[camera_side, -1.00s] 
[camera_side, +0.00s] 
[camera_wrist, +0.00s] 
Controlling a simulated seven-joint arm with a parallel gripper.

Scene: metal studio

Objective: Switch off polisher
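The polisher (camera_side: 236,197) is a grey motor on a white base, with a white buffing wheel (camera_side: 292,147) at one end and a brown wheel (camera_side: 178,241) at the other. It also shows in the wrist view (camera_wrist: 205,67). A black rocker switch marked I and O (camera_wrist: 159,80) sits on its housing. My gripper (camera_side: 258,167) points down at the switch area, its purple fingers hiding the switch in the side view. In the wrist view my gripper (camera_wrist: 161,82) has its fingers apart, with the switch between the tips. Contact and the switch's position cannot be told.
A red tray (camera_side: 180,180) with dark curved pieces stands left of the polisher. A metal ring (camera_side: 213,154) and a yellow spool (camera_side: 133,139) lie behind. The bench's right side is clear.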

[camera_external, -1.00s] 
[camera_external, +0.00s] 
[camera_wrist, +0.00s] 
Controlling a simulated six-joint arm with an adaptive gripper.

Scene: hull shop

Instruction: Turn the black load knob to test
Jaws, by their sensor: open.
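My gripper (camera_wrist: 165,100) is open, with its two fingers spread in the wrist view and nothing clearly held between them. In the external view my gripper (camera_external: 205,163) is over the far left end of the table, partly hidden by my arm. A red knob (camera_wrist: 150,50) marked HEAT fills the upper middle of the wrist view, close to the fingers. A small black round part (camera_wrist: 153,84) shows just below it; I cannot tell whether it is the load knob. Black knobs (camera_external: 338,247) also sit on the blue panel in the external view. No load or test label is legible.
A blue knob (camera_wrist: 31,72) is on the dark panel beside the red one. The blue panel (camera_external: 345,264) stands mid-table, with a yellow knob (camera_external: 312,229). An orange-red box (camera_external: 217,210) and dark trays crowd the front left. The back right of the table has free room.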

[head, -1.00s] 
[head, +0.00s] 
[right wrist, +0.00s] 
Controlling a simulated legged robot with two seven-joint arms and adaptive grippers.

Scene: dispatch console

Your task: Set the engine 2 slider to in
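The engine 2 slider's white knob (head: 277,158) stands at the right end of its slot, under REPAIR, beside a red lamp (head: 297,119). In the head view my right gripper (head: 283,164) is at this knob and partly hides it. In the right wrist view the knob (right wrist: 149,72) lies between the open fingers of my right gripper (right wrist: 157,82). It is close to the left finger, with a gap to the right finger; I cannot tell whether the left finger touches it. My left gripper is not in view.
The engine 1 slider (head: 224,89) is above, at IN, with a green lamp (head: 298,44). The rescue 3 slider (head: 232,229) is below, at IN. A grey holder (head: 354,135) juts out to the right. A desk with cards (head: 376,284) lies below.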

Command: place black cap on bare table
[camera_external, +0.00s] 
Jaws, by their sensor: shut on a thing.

▬▬▬▬▬▬▬▬▬▬

• [The problem]: Identify each line holding the string "seven", and copy it out.

• [Task answer]:
Controlling a simulated seven-joint arm with a parallel gripper.
Controlling a simulated legged robot with two seven-joint arms and adaptive grippers.

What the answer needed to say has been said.